--- BEGIN INFORMATION PROVIDED ---

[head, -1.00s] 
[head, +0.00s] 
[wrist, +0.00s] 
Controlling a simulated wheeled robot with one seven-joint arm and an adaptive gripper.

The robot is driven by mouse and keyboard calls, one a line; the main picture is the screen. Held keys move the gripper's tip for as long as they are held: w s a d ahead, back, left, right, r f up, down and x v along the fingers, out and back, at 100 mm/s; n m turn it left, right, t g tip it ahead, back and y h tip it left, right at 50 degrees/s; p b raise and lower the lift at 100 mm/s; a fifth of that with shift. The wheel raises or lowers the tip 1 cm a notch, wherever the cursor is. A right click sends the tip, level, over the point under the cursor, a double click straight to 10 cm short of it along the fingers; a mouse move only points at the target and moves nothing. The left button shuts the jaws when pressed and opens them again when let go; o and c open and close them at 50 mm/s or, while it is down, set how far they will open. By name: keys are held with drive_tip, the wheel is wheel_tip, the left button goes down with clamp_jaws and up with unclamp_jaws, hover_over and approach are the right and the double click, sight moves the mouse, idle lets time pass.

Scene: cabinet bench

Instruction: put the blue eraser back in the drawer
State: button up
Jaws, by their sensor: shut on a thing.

--- END INFORMATION PROVIDED ---

Search the lines for "with". Copy each line that has it.

> _PROBLEM SOLUTION_:
Controlling a simulated wheeled robot with one seven-joint arm and an adaptive gripper.
The robot is driven by mouse and keyboard calls, one a line; the main picture is the screen. Held keys move the gripper's tip for as long as they are held: w s a d ahead, back, left, right, r f up, down and x v along the fingers, out and back, at 100 mm/s; n m turn it left, right, t g tip it ahead, back and y h tip it left, right at 50 degrees/s; p b raise and lower the lift at 100 mm/s; a fifth of that with shift. The wheel raises or lowers the tip 1 cm a notch, wherever the cursor is. A right click sends the tip, level, over the point under the cursor, a double click straight to 10 cm short of it along the fingers; a mouse move only points at the target and moves nothing. The left button shuts the jaws when pressed and opens them again when let go; o and c open and close them at 50 mm/s or, while it is down, set how far they will open. By name: keys are held with drive_tip, the wheel is wheel_tip, the left button goes down with clamp_jaws and up with unclamp_jaws, hover_over and approach are the right and the double click, sight moves the mouse, idle lets time pass.

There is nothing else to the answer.